> Required task
Write each line exactly, from the line that holds "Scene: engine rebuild" through the final line of the material, and no other line.

######

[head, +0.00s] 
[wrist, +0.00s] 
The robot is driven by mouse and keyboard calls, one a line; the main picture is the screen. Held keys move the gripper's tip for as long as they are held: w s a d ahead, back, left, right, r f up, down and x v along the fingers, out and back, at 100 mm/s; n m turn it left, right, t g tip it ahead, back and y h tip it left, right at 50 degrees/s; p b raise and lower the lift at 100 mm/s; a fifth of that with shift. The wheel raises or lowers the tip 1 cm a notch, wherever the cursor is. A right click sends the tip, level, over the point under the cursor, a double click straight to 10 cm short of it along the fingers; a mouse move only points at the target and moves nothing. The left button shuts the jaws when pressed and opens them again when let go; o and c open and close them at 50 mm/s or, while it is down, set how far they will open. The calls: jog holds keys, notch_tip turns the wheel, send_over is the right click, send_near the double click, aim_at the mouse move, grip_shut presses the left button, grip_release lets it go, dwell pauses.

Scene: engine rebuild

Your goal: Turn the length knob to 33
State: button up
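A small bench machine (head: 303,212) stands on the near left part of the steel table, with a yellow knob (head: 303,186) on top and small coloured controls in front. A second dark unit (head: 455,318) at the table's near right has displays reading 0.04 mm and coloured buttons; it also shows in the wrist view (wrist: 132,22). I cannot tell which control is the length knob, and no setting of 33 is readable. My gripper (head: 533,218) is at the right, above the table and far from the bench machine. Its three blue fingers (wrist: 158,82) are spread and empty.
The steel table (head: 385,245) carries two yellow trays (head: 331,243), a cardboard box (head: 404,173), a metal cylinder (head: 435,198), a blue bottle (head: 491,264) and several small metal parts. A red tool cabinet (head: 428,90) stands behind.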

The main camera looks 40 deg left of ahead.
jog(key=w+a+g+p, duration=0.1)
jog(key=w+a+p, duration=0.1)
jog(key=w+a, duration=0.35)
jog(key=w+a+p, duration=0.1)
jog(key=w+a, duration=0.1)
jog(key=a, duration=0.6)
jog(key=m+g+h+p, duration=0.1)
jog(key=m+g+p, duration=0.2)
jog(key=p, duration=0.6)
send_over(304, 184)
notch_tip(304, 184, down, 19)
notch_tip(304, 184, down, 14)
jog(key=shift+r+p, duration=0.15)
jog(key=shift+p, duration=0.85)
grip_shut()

######

> Output below
Scene: engine rebuild

Your goal: Turn the length knob to 33
State: button up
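A small bench machine (head: 303,212) stands on the near left part of the steel table, with a yellow knob (head: 303,186) on top and small coloured controls in front. A second dark unit (head: 455,318) at the table's near right has displays reading 0.04 mm and coloured buttons; it also shows in the wrist view (wrist: 132,22). I cannot tell which control is the length knob, and no setting of 33 is readable. My gripper (head: 533,218) is at the right, above the table and far from the bench machine. Its three blue fingers (wrist: 158,82) are spread and empty.
The steel table (head: 385,245) carries two yellow trays (head: 331,243), a cardboard box (head: 404,173), a metal cylinder (head: 435,198), a blue bottle (head: 491,264) and several small metal parts. A red tool cabinet (head: 428,90) stands behind.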

The main camera looks 40 deg left of ahead.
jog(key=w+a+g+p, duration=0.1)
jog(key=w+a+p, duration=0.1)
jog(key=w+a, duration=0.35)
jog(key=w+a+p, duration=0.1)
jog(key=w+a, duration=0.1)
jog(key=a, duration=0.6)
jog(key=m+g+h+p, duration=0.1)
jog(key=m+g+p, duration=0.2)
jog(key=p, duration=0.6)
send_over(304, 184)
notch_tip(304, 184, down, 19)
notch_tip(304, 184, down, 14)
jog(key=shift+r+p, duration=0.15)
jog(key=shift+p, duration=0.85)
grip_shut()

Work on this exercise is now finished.